El eterno problema constitutivo de las fronteras del género cinematográfico puede parecer agotado para la teoría, pero sigue vivo y coleando en lo que a la distribución y exhibición cinematográfica se refiere. El espectador casi siempre llega a la sala con un género clavado entre los ojos, ha salido de casa con la guardarropía del género puesta, se fuma el pitillo rápido del género antes de la entrada. Es un sano deporte eso de escuchar a la población local preguntarse con cierta incredulidad y en educada voz baja, pasado un rato, si aquello que están viendo es realmente una comedia, o un musical, o –llegado el caso- un documental. Desde la cómoda butaca de la prensa especializada la cosa no plantea ya apenas interés en tanto nos reconocemos abiertamente como postmodernos, hibridados, resilentes, y yo que sé cuántas zarandajas más.

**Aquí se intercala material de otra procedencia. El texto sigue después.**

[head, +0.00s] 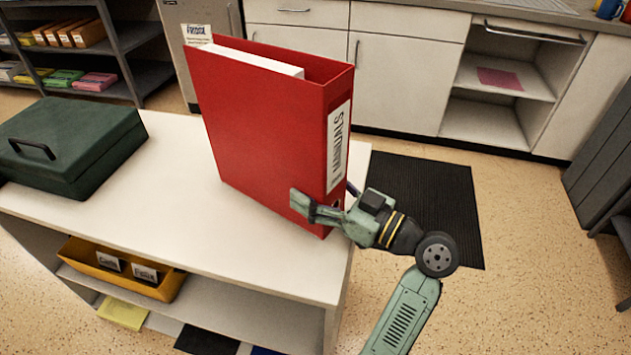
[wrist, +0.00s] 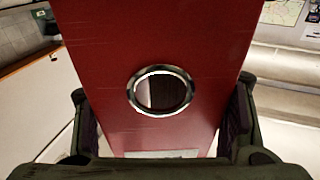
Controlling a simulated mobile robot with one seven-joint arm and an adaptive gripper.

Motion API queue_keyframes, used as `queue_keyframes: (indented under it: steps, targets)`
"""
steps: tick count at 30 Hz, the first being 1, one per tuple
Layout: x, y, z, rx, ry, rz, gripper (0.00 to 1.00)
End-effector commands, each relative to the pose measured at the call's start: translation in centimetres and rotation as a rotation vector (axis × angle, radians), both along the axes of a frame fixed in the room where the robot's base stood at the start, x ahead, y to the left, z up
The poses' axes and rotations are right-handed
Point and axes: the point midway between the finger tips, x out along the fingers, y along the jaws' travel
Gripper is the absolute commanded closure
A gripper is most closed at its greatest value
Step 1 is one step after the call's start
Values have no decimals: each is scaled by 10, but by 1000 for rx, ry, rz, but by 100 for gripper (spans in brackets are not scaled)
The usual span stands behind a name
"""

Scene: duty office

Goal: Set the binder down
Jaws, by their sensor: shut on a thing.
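The red binder (head: 265,130) stands upright at the right end of the white shelf unit's top (head: 180,215), its spine with the "MANUALS" label facing right. Its lower edge looks to be at or very close to the top; I cannot tell whether it touches. My gripper (head: 322,208) is shut on the binder's lower spine, one finger on the near side; the far finger is hidden behind the binder. In the wrist view the red spine (wrist: 205,60) with its metal-rimmed finger hole sits between both fingers (wrist: 160,125).
A dark green cash box (head: 70,145) sits on the left of the top. A yellow tray (head: 120,270) is on the shelf below. White cabinets (head: 400,70) stand behind, with a black mat (head: 425,200) on the floor. The top between box and binder is clear.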

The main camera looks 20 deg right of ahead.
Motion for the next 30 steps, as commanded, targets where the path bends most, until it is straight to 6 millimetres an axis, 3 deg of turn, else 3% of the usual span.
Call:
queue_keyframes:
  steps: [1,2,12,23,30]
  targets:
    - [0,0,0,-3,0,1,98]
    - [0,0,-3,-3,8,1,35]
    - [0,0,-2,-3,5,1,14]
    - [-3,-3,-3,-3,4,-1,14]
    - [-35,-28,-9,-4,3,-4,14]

Pero el espectador, que suele ser más cauto que nosotros mismos, sale de la sala, chasquea la lengua y pregunta, obstinadamente: ¿Esto era un documental?, y después ya puede regresar a otras cosas que también le importan: mirar el correo, tomarse un vino, recorrer las calles.
02.
Uno tiene la intuición de que el 2019 será recordado como un año de transición en el Festival Dock of the bay. Y no tanto porque no hubieran encontrado una fórmula, una audiencia y un modo de hacer las cosas, sino porque siempre resulta más inteligente o más valioso ponerse a uno mismo en crisis. No es la estupidez de la puñetera zona de confort que nos venden en las sesiones de adoctrinamiento empresarial: muy al contrario, se trata de escapar de ese feo vicio que podríamos llamar el Festival Mercadona, ese Festival ordenado y bien dirigido en el que cada película/objeto, año tras año, permanece en el mismo estante, ofrece el mismo sabor, ocupa el mismo espacio en el estante. La dirección del festival ha sido cauta y no ha vendido a los medios el humo siempre fresco de la renovación pret-a-porter: es cierto que este año quizá se haya aumentado ligeramente la presencia femenina, o que se haya mimado el debate social con obras como Cantares de una revolución (Ramón Lluís Bande, 2018), Bixa Travesti (Claudia Priscilla y Kiko Goifman, 2018) o la extraordinaria recuperación de Hasta que el cuerpo aguante (Fernando Trueba, 1982). La cuestión de fondo es que este tipo de apuestas por un documental musical en perpetuo diálogo con los problemas sociales que nos atañen ya se encontraba bien dispuesta en ediciones anteriores y no parecía necesario vender la enésima revolución cultural ni la enésima programación comprometida.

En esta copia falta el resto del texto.